Secondary partition: time_bucket - Within each account, partition by month or week. This keeps recent data hot and allows us to archive old messages to cheaper storage.
Number of shards: Start with 256 logical shards mapped to fewer physical nodes. This gives us room to scale - we can add physical nodes and rebalance logical shards without changing the partition scheme.
Handling hotspots: Large customers (enterprises sending millions of messages/day) get dedicated shards. We detect this in the API layer and route their traffic separately. Small customers share shards.
This approach scales to billions of messages, maintains tenant isolation, supports time-range queries, and handles heterogeneous customer sizes."
| Approach | How It Works | When to Use |
|---|---|---|
| Wall-clock time (NTP) | Synchronized physical clocks | Approximate ordering, timestamps for humans |
| Lamport timestamps | Logical counter, incremented per event | Total ordering of events in a system |
| Vector clocks | Per-node counters, tracks causality | Detecting concurrent updates, conflict resolution |
| Hybrid logical clocks | Combines wall time + logical counter | Modern databases (CockroachDB, MongoDB) |
"How would you order message delivery when messages come from multiple regions?"
"First, I'd ask: do we actually need strict ordering? For most messaging use cases, best-effort ordering is sufficient. Messages sent seconds apart don't need microsecond precision.
If the customer doesn't require ordering, we accept messages in any region with a timestamp for approximate ordering, but we don't guarantee it. This is the cheapest and fastest approach.
If ordering IS required (like a conversation thread), I wouldn't rely on timestamps. Instead:
1. Each conversation gets a logical sequence number
2. Messages include a client-generated sequence number or explicitly reference the previous message
3. We detect gaps and can hold later messages until earlier ones arrive
For internal systems (audit logs, event sourcing), I'd use hybrid logical clocks: each event gets a timestamp that's mostly wall-clock time but includes a logical counter for events that happen on the same node in the same millisecond. This gives us human-readable timestamps that also support precise ordering.
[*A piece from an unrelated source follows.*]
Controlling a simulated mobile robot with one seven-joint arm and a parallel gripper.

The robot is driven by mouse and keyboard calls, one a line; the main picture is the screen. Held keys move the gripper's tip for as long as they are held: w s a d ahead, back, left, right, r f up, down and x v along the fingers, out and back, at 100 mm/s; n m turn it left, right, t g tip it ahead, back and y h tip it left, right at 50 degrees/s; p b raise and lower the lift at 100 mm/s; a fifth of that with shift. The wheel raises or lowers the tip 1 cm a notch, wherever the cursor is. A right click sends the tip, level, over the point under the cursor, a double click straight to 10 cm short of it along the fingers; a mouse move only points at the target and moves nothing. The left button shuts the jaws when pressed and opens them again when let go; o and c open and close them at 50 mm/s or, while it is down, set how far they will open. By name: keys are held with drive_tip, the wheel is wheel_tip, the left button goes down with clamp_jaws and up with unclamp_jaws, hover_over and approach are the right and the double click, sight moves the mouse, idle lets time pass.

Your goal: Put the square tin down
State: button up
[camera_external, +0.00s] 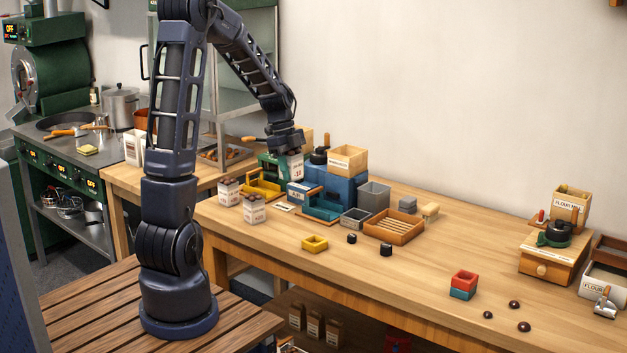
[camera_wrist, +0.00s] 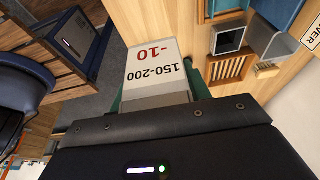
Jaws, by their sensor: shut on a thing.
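My gripper (camera_external: 286,150) points down at the back of the bench, left of the blue machine. It is shut on a boxy thing that I take for the square tin (camera_wrist: 155,65). Its pale face carries "150-200" in black and "-10" in red, upside down in the wrist view. In the outside view the printed face of the tin (camera_external: 296,167) shows just under my gripper, beside green parts. Its lower end is hidden by the things in front, so I cannot tell whether it touches the bench.
The blue machine (camera_external: 335,191) with a wooden hopper stands close on the right. The bench (camera_external: 400,285) is mostly bare toward the front right.

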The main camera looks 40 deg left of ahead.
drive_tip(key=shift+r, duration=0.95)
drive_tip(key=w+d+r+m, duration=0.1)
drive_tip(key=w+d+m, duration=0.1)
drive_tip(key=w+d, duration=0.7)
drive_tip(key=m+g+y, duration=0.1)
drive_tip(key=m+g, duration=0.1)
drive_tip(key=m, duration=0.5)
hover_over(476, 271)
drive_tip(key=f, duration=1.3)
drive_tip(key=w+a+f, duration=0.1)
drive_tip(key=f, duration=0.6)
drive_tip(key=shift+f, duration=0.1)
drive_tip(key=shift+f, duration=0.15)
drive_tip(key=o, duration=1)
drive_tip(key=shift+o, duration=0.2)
The key is: don't rely on synchronized clocks across regions for correctness, only for approximate ordering."
| Pattern | Writes | Reads | Complexity | Use Case |
|---|---|---|---|---|
| Leader-Follower | Leader only | Any replica | Low | Most databases, read-heavy workloads |
| Multi-Leader | Any leader | Any replica | High (conflicts!) | Multi-region apps, collaborative editing |
| Leaderless (Quorum) | Quorum of nodes | Quorum of nodes | Medium | High availability, DynamoDB/Cassandra |
"How would you design multi-region replication for Twilio's account database?"
"I'd use leader-follower with regional read replicas and cross-region disaster recovery, not multi-leader.
Architecture:
- Primary region (e.g., us-east-1) has the leader database (Aurora)
- Same region has 2+ read replicas for read scaling
- Secondary region (e.g., us-west-2) has cross-region read replica for disaster recovery
Why not multi-leader?
Account data has strong consistency requirements - you can't have two regions accepting conflicting updates to the same account. Multi-leader would require conflict resolution, which is complex and error-prone for structured data like accounts and billing.
Write path:
All writes go to the leader in the primary region. Control plane writes are infrequent enough (account creation, setting updates) that cross-region latency is acceptable.
Read path:
- In-region reads go to read replicas (fast)
- Cross-region reads tolerate replication lag (eventual consistency)
- For read-your-writes consistency, session affinity to the region where you wrote
Failover:
If primary region fails, promote the cross-region replica to leader. This is rare but tested regularly.
This gives us read scalability, disaster recovery, and avoids the complexity of multi-leader conflict resolution."